■ Job:
Filter the entries that follow, copying every line in which the word "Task" appears.

■ Data extract:
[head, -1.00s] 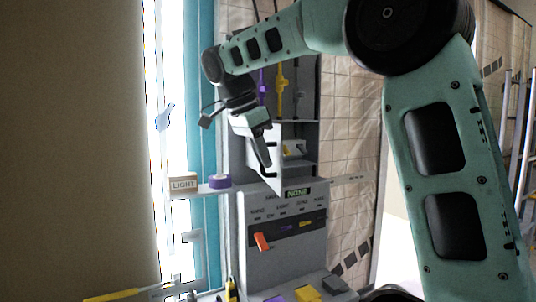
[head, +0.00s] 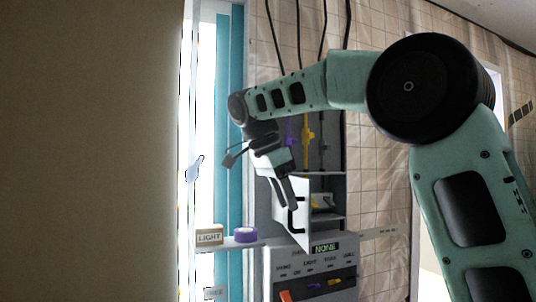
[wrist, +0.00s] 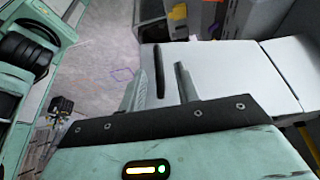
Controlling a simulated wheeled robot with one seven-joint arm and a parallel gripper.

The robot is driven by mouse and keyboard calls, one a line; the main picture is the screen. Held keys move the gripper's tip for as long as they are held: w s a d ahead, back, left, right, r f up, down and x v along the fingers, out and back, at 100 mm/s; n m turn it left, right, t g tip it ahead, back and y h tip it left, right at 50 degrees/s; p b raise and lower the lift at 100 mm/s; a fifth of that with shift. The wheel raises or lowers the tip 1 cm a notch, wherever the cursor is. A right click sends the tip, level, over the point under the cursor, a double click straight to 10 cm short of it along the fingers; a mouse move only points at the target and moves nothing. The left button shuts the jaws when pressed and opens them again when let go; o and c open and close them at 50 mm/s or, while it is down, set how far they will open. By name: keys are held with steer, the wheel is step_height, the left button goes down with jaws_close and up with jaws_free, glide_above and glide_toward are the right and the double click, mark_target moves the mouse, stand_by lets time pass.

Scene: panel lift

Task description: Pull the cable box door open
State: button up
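The cable box door (head: 304,190) is a white panel standing swung out from the grey cabinet in the head view. It fills the middle of the wrist view (wrist: 220,75) as a white surface. My gripper (head: 291,198) is at the handle, pointing down. In the wrist view its two fingers (wrist: 160,86) stand apart, with the handle between them and a gap visible on each side. Contact with the door is unclear.
Inside the cabinet (head: 332,160) are purple and yellow cable parts. A shelf to the left holds a LIGHT box (head: 209,235) and a purple roll (head: 246,234). A teal curtain (head: 229,120) hangs at left.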

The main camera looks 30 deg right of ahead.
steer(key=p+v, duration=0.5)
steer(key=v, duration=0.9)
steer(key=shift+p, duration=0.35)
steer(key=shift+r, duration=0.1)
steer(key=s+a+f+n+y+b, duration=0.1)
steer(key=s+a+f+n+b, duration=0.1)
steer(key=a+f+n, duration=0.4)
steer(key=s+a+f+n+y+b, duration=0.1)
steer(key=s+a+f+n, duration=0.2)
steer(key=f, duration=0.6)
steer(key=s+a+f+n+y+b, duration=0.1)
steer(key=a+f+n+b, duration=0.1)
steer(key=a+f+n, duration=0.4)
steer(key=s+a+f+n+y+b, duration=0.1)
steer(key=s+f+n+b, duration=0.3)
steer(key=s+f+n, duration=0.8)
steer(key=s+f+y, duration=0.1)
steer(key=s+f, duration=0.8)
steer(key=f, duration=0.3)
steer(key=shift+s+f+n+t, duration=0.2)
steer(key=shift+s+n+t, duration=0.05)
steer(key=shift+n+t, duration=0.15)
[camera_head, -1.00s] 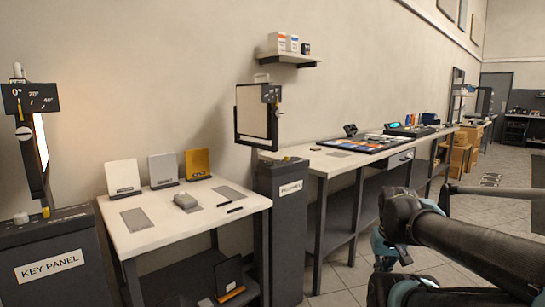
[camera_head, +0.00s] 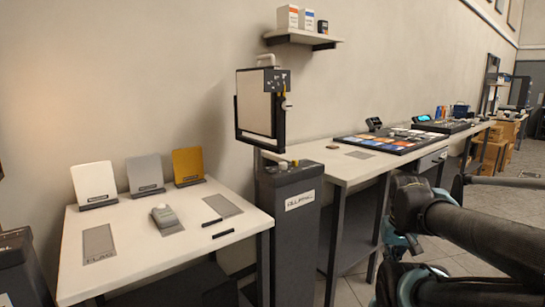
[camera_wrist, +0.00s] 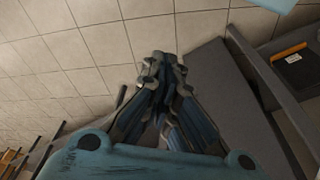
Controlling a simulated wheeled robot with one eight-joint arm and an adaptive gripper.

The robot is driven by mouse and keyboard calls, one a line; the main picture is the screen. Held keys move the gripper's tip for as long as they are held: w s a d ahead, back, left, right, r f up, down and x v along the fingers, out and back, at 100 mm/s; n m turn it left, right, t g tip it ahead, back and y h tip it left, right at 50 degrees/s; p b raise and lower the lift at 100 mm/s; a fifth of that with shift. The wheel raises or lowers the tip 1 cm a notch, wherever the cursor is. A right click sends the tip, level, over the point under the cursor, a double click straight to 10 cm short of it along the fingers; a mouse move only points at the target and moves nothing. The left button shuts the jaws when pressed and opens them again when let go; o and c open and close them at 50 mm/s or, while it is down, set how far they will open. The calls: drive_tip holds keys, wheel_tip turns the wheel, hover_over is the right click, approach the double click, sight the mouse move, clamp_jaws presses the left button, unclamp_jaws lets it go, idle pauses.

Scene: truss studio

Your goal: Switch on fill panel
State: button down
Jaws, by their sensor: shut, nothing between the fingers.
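The fill panel (camera_head: 257,104) is a pale, unlit square panel in a black yoke, with a control box and a small knob at its upper right. It stands on a dark pedestal (camera_head: 288,240) with a white label that seems to read "FILL PANEL". A small knob shows on the pedestal's top. My gripper (camera_wrist: 163,88) shows in the wrist view with its fingers together and nothing between them, above the tiled floor. In the head view my arm is at the lower right, apart from the panel; the gripper tips cannot be made out there.
A white table (camera_head: 140,265) at the left holds white, grey and yellow cards and a small grey device (camera_head: 166,216). A long bench (camera_head: 345,168) with a colour chart and consoles runs right of the pedestal. A wall shelf (camera_head: 300,40) is above. Tiled floor is open at right.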

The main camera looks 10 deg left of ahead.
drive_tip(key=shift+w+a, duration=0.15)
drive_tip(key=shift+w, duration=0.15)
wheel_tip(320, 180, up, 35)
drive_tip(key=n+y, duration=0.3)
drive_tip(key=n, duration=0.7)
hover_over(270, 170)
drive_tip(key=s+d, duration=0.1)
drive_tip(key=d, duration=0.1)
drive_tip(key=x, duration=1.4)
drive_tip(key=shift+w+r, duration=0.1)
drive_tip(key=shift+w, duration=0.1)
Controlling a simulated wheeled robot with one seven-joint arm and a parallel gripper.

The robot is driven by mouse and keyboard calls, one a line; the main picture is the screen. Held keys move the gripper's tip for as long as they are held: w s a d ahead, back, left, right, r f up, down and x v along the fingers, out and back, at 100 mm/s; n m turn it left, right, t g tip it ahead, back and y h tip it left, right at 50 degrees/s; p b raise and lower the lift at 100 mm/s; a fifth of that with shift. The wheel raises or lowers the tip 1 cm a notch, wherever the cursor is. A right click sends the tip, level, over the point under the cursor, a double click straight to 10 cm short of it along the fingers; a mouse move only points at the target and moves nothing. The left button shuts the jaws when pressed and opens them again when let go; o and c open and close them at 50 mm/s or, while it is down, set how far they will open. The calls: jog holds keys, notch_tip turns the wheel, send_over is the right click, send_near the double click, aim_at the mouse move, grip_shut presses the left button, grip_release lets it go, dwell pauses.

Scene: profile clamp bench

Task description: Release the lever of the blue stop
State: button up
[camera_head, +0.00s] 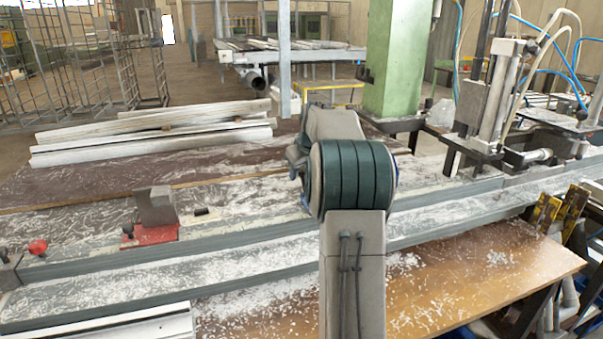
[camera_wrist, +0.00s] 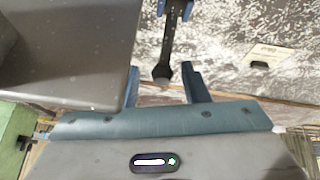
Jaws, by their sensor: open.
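In the wrist view, a dark lever (camera_wrist: 171,38) comes down from the top edge and ends in a rounded knob (camera_wrist: 162,72). Small blue parts (camera_wrist: 188,10) flank its upper end; these look like the blue stop, mostly out of frame. A large grey block (camera_wrist: 65,50) fills the upper left. My gripper (camera_wrist: 160,69) is open, with one finger on each side of the knob. I see no clear contact. In the head view, my arm hides my gripper and the blue stop.
A red stop (camera_head: 150,232) with a grey block stands on the rail at left, near a red knob (camera_head: 37,247). White profiles (camera_head: 150,140) lie behind. A clamp with a cylinder (camera_head: 500,100) stands at right. Shavings cover the long bench (camera_head: 240,250).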

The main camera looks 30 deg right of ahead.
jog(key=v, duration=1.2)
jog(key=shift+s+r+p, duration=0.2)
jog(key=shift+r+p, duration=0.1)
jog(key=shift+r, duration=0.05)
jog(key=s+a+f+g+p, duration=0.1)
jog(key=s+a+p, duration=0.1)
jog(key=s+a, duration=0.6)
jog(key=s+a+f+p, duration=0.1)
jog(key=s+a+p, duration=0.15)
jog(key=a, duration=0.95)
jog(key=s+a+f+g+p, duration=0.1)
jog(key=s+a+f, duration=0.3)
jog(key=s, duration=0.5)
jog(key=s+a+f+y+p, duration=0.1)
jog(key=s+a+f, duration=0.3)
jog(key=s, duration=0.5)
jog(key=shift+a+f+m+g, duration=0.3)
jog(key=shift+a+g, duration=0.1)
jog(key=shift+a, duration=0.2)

■ Result for this exercise:
Task description: Pull the cable box door open
Task description: Release the lever of the blue stop

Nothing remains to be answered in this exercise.